What you will do
Word for word, copy all the data and drop the pictures.

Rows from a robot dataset

# # # #

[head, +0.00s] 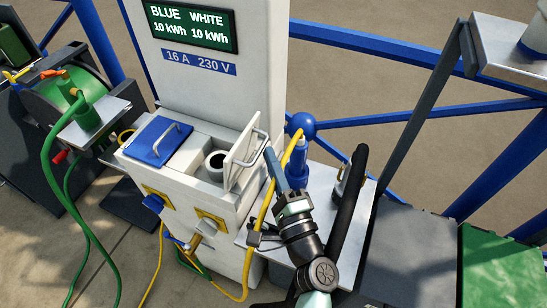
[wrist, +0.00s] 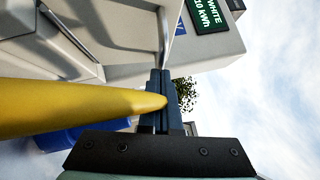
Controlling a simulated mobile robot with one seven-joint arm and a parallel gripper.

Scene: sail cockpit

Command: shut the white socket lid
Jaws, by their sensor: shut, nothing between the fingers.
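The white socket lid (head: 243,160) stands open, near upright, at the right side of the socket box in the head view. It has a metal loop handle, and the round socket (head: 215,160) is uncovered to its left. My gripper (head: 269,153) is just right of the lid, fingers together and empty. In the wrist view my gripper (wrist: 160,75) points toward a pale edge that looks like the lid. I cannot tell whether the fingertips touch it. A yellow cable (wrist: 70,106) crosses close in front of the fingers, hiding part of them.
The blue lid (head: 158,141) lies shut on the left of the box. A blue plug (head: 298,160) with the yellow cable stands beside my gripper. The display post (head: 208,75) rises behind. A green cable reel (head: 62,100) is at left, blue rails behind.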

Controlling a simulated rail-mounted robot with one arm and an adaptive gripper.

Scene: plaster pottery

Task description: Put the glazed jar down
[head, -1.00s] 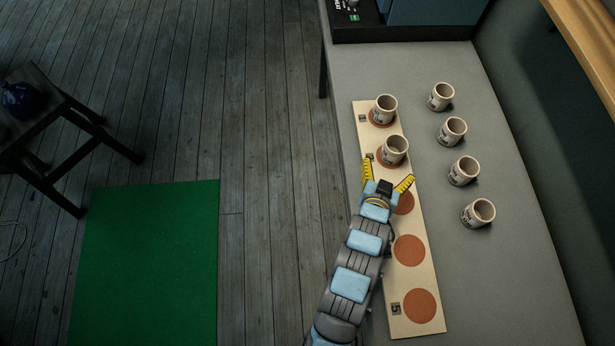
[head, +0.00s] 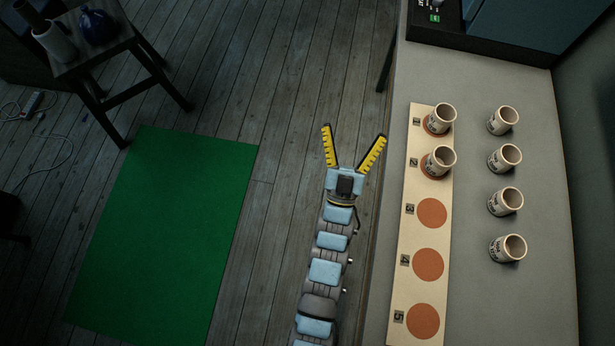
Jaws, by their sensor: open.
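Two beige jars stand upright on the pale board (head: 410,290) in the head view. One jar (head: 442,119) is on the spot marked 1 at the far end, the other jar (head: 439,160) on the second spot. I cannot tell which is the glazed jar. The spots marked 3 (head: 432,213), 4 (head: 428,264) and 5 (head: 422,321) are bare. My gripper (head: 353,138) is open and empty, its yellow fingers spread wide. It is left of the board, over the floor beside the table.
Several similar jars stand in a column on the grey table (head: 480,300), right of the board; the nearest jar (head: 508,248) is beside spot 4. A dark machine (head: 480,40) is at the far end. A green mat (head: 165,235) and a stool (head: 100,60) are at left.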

# # # #

Exercise answer
[head, +0.00s] 
[wrist, +0.00s] 
Controlling a simulated mobile robot with one seven-joint arm and a parallel gripper.

Scene: sail cockpit

Command: shut the white socket lid
Jaws, by their sensor: shut, nothing between the fingers.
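The white socket lid (head: 243,160) stands open, near upright, at the right side of the socket box in the head view. It has a metal loop handle, and the round socket (head: 215,160) is uncovered to its left. My gripper (head: 269,153) is just right of the lid, fingers together and empty. In the wrist view my gripper (wrist: 160,75) points toward a pale edge that looks like the lid. I cannot tell whether the fingertips touch it. A yellow cable (wrist: 70,106) crosses close in front of the fingers, hiding part of them.
The blue lid (head: 158,141) lies shut on the left of the box. A blue plug (head: 298,160) with the yellow cable stands beside my gripper. The display post (head: 208,75) rises behind. A green cable reel (head: 62,100) is at left, blue rails behind.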

Controlling a simulated rail-mounted robot with one arm and an adaptive gripper.

Scene: plaster pottery

Task description: Put the glazed jar down
[head, -1.00s] 
[head, +0.00s] 
Jaws, by their sensor: open.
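Two beige jars stand upright on the pale board (head: 410,290) in the head view. One jar (head: 442,119) is on the spot marked 1 at the far end, the other jar (head: 439,160) on the second spot. I cannot tell which is the glazed jar. The spots marked 3 (head: 432,213), 4 (head: 428,264) and 5 (head: 422,321) are bare. My gripper (head: 353,138) is open and empty, its yellow fingers spread wide. It is left of the board, over the floor beside the table.
Several similar jars stand in a column on the grey table (head: 480,300), right of the board; the nearest jar (head: 508,248) is beside spot 4. A dark machine (head: 480,40) is at the far end. A green mat (head: 165,235) and a stool (head: 100,60) are at left.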

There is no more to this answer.